-- START MATERIAL FOR THE TASK --
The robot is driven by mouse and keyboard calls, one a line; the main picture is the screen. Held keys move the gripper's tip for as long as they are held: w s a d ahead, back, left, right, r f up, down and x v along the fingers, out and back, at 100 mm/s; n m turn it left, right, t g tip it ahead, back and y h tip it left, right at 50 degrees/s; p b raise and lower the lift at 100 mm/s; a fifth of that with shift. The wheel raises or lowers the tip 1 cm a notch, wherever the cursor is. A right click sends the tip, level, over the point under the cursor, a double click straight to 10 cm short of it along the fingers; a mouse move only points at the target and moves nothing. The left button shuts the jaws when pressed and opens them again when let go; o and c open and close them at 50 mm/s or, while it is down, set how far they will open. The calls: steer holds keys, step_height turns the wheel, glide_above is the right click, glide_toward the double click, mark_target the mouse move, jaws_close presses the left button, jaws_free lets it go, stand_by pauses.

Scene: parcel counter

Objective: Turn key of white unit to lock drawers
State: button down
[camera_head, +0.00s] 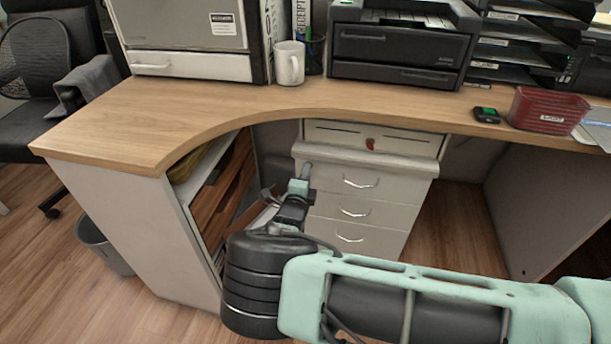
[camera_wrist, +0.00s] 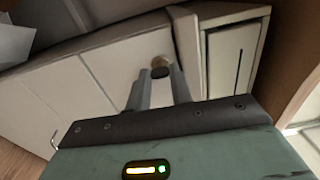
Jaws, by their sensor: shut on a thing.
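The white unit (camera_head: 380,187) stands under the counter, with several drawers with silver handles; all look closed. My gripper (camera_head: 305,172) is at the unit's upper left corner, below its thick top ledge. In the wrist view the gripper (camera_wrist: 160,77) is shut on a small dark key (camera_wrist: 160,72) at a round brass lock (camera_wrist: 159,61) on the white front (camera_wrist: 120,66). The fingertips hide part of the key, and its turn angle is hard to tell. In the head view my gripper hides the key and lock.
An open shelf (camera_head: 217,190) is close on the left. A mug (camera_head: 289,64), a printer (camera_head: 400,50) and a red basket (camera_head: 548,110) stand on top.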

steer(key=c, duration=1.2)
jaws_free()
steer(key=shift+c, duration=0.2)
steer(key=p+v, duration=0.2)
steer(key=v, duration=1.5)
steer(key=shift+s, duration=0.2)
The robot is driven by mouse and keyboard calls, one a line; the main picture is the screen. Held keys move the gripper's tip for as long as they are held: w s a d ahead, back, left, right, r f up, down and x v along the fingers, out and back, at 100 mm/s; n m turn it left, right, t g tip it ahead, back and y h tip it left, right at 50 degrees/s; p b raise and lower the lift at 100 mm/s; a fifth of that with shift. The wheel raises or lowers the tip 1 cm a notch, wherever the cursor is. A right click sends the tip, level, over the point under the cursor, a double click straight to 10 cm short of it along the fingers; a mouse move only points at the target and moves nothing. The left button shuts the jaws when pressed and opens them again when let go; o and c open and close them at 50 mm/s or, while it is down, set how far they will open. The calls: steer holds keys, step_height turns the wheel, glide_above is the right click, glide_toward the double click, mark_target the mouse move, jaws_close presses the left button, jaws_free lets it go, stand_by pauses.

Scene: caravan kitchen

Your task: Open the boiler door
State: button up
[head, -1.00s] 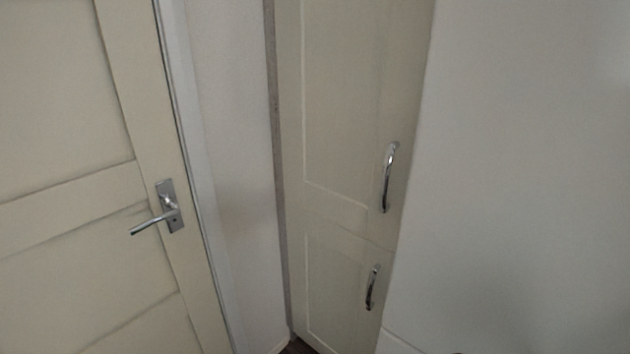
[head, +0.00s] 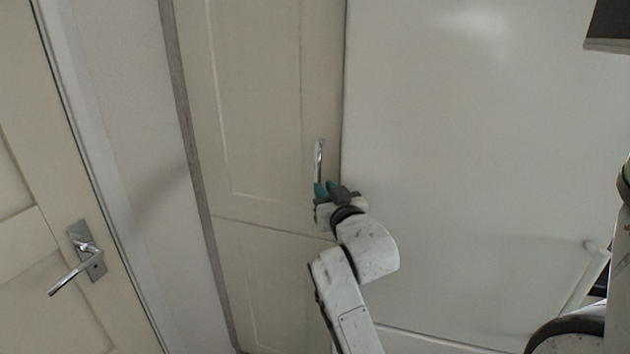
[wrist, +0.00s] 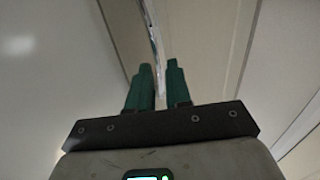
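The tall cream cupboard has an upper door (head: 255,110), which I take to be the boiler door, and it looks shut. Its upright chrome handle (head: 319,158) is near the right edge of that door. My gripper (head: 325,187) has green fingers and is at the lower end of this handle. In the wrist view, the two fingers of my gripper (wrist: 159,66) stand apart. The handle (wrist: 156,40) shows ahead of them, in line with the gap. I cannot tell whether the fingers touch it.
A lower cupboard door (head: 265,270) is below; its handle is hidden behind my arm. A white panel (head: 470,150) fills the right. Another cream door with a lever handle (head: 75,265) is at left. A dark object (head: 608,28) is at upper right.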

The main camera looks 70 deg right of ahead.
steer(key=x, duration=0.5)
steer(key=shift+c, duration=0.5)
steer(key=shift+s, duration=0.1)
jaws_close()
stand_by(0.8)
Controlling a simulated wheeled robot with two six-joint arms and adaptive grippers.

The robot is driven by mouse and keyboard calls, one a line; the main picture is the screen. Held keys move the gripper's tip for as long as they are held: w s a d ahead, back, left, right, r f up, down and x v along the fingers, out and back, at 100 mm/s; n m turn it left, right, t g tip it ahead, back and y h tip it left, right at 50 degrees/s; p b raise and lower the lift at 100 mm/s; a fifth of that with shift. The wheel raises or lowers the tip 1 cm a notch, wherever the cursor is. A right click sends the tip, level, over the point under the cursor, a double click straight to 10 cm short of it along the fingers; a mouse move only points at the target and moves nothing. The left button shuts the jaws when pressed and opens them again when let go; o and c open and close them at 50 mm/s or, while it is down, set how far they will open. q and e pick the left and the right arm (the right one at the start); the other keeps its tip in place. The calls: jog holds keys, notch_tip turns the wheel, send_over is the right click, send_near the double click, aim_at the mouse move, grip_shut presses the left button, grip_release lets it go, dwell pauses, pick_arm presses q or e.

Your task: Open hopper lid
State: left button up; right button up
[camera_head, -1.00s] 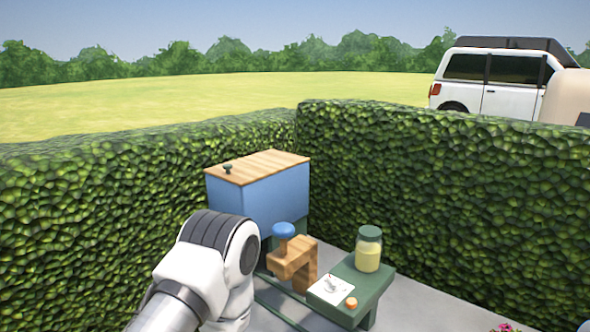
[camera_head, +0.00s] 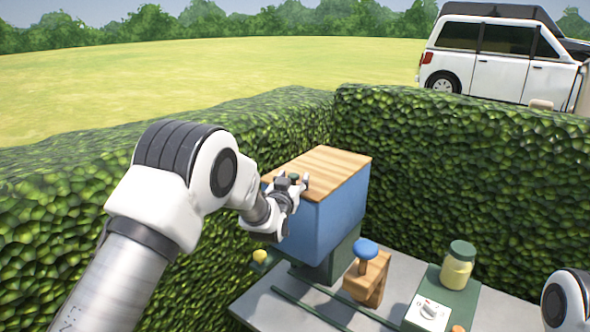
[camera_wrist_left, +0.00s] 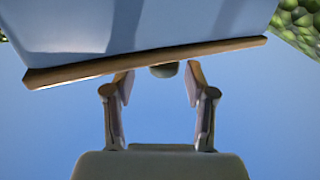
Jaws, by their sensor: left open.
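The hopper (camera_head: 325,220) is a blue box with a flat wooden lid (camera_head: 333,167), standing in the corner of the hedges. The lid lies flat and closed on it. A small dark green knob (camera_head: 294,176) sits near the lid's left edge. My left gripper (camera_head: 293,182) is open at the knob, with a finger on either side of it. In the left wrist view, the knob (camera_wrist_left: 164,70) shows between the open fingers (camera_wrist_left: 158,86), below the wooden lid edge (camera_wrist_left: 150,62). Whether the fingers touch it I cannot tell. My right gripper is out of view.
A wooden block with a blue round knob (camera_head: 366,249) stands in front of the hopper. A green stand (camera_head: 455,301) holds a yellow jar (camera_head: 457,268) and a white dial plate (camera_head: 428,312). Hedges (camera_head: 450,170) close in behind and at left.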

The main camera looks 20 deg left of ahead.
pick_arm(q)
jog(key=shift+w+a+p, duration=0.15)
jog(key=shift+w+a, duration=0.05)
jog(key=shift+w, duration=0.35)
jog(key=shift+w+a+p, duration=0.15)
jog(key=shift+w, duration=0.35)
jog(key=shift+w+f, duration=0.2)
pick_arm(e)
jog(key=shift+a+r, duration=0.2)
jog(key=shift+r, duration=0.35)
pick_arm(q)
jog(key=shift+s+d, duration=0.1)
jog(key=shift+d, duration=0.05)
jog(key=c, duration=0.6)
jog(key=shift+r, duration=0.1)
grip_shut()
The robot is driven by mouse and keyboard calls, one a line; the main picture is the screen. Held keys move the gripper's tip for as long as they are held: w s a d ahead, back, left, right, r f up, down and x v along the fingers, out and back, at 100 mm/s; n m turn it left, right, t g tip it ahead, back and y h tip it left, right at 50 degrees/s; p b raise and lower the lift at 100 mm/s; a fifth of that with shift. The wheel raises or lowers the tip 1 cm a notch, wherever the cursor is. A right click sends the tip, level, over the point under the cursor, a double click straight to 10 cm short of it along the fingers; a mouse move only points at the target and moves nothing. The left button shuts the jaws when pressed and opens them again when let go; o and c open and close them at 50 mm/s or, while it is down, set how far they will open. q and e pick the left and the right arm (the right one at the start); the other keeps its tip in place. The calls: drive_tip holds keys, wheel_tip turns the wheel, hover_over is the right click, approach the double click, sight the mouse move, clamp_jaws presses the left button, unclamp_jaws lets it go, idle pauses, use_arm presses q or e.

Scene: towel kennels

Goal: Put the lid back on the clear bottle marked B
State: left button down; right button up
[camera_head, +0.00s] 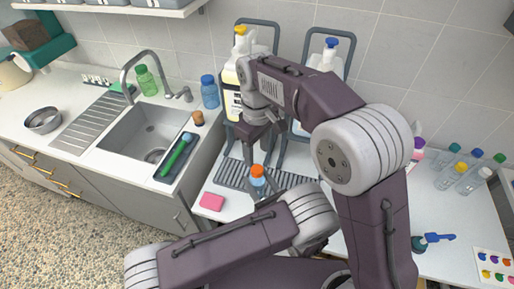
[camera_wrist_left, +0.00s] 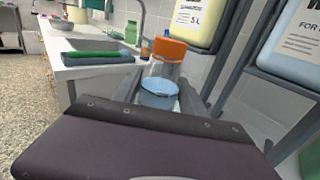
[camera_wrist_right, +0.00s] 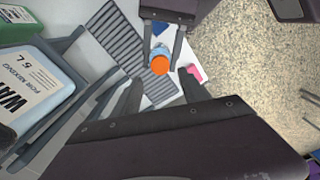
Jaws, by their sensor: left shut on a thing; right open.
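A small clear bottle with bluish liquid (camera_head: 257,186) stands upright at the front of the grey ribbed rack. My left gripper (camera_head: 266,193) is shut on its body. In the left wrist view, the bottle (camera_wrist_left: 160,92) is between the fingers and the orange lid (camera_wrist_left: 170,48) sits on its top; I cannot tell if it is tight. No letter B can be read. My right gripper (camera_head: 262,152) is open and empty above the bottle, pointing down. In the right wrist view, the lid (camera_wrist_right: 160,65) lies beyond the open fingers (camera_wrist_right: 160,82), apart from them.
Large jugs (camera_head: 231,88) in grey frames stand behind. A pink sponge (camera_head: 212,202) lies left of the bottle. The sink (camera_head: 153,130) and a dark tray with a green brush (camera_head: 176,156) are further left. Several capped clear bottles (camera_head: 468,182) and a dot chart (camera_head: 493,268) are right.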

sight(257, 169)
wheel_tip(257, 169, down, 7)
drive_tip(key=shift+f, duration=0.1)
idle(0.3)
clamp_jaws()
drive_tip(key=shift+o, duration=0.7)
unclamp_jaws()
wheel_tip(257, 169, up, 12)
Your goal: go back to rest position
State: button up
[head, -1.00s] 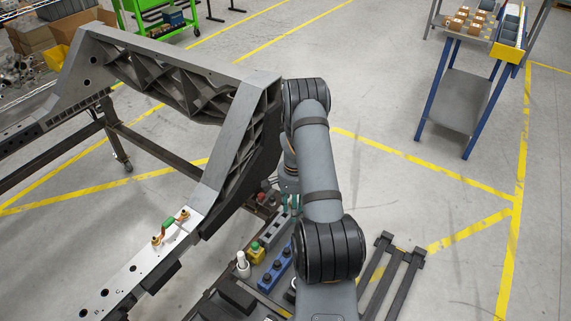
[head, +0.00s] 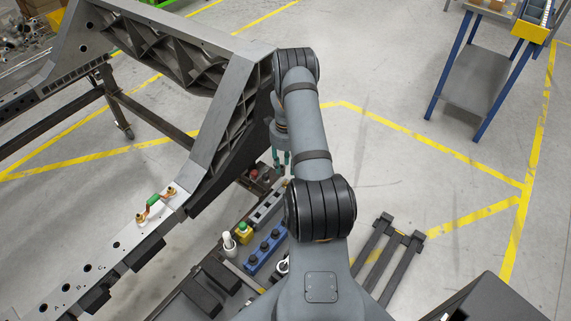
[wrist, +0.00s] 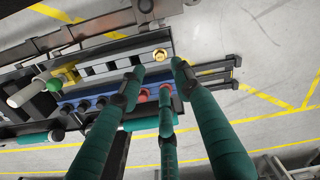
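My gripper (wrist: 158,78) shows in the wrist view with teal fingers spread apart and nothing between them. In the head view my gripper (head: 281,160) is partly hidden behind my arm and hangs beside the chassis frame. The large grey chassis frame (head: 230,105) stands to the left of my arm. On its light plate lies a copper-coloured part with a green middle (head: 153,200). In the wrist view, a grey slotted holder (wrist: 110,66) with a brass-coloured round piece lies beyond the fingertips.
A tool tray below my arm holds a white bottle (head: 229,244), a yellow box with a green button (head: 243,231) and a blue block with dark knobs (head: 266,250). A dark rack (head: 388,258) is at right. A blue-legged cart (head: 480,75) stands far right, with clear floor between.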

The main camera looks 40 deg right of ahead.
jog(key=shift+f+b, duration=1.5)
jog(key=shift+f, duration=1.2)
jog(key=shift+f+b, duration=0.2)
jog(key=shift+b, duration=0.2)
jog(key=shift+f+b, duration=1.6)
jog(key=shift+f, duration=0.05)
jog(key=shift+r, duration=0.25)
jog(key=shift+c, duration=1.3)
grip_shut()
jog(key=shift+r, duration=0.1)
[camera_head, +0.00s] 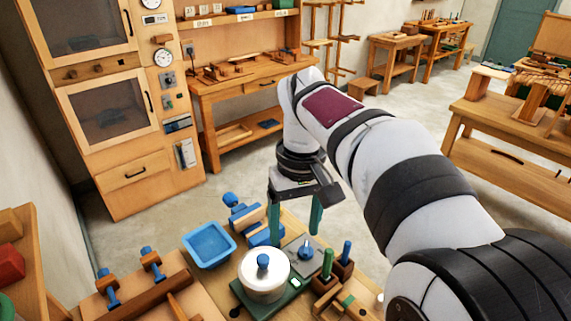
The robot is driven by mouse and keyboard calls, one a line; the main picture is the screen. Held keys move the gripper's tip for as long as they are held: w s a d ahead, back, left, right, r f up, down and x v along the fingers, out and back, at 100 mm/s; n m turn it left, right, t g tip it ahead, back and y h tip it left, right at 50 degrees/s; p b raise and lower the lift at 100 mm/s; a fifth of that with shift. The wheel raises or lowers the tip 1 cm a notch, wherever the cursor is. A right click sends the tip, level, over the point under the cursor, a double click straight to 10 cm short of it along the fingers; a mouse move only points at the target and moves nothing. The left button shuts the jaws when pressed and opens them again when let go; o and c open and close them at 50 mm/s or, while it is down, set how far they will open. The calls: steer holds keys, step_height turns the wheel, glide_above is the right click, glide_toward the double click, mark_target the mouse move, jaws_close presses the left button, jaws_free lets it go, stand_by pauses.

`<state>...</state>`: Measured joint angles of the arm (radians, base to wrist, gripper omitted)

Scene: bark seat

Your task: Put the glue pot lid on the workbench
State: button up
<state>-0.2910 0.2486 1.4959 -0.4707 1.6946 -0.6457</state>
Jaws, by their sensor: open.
-- END MATERIAL FOR THE TASK --
• REQUIRED TASK:
Among the entries, how many lines contain the string "Your"? Give the number without anything else.

• CORRECT RESULT:
4